### Problem details
Retype the whole listing, please, keeping every line exact and dropping the pictures.

### Supplied material
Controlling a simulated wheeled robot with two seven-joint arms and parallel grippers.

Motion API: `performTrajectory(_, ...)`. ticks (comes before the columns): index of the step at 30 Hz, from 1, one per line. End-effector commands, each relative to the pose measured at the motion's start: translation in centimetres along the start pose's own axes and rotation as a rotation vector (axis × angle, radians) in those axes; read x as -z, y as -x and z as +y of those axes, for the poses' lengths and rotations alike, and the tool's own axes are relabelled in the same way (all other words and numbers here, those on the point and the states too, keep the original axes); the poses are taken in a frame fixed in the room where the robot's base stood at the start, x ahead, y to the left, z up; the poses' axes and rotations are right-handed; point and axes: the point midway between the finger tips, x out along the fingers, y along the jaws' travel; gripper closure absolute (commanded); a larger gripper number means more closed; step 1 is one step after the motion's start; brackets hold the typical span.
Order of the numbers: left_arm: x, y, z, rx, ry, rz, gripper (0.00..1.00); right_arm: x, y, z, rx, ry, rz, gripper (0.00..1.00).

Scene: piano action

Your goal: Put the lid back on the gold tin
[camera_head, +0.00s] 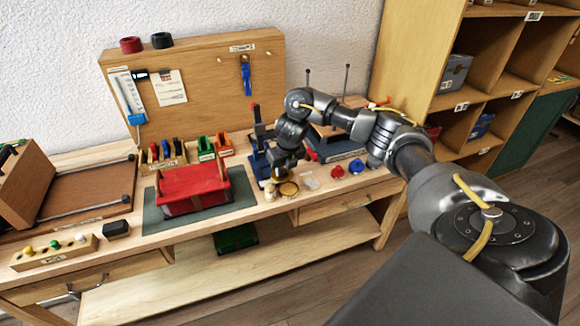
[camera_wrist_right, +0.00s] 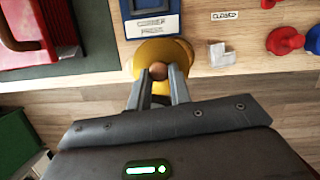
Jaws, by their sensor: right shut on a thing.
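My right gripper (camera_head: 281,172) is over the front edge of the workbench, pointing down. In the right wrist view its two fingers (camera_wrist_right: 158,78) are shut on the brown knob (camera_wrist_right: 158,70) of the gold lid (camera_wrist_right: 148,54). The gold tin (camera_head: 289,189) stands on the bench just below and to the right of the gripper in the head view. In the right wrist view lid and tin overlap, so the gap between them cannot be told. My left gripper is not in view.
A small pale item (camera_head: 270,191) stands left of the tin. A clear block (camera_head: 311,183) and red and blue knobbed pieces (camera_head: 337,171) lie to the right. A red case (camera_head: 190,188) on a green mat is left. A blue-framed press stands behind the lid.

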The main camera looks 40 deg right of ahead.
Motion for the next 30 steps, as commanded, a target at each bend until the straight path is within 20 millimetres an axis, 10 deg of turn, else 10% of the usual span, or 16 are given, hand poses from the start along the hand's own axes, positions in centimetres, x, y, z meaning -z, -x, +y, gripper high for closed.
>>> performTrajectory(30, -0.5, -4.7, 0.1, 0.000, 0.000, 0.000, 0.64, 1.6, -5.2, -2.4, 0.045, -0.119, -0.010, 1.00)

### Exercise response
Controlling a simulated wheeled robot with two seven-joint arms and parallel grippers.

Motion API: `performTrajectory(_, ...)`. ticks (comes before the columns): index of the step at 30 Hz, from 1, one per line. End-effector commands, each relative to the pose measured at the motion's start: translation in centimetres along the start pose's own axes and rotation as a rotation vector (axis × angle, radians) in those axes; read x as -z, y as -x and z as +y of those axes, for the poses' lengths and rotations alike, and the tool's own axes are relabelled in the same way (all other words and numbers here, those on the point and the states too, keep the original axes); the poses are taken in a frame fixed in the room where the robot's base stood at the start, x ahead, y to the left, z up; the poses' axes and rotations are right-handed; point and axes: the point midway between the finger tips, x out along the fingers, y along the jaws' travel; gripper closure absolute (commanded); a larger gripper number means more closed; step 1 is one step after the motion's start; brackets hold the typical span.
Order of the numbers: left_arm: x, y, z, rx, ry, rz, gripper (0.00..1.00); right_arm: x, y, z, rx, ry, rz, gripper (0.00..1.00).

Scene: piano action

Your goal: Put the lid back on the gold tin
[camera_head, +0.00s] 
[camera_wrist_right, +0.00s] 
Jaws, by their sensor: right shut on a thing.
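My right gripper (camera_head: 281,172) is over the front edge of the workbench, pointing down. In the right wrist view its two fingers (camera_wrist_right: 158,78) are shut on the brown knob (camera_wrist_right: 158,70) of the gold lid (camera_wrist_right: 148,54). The gold tin (camera_head: 289,189) stands on the bench just below and to the right of the gripper in the head view. In the right wrist view lid and tin overlap, so the gap between them cannot be told. My left gripper is not in view.
A small pale item (camera_head: 270,191) stands left of the tin. A clear block (camera_head: 311,183) and red and blue knobbed pieces (camera_head: 337,171) lie to the right. A red case (camera_head: 190,188) on a green mat is left. A blue-framed press stands behind the lid.

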The main camera looks 40 deg right of ahead.
Motion for the next 30 steps, as commanded, a target at each bend until the straight path is within 20 millimetres an axis, 10 deg of turn, else 10% of the usual span, or 16 are given, hand poses from the start along the hand's own axes, positions in centimetres, x, y, z meaning -z, -x, +y, gripper high for closed.
>>> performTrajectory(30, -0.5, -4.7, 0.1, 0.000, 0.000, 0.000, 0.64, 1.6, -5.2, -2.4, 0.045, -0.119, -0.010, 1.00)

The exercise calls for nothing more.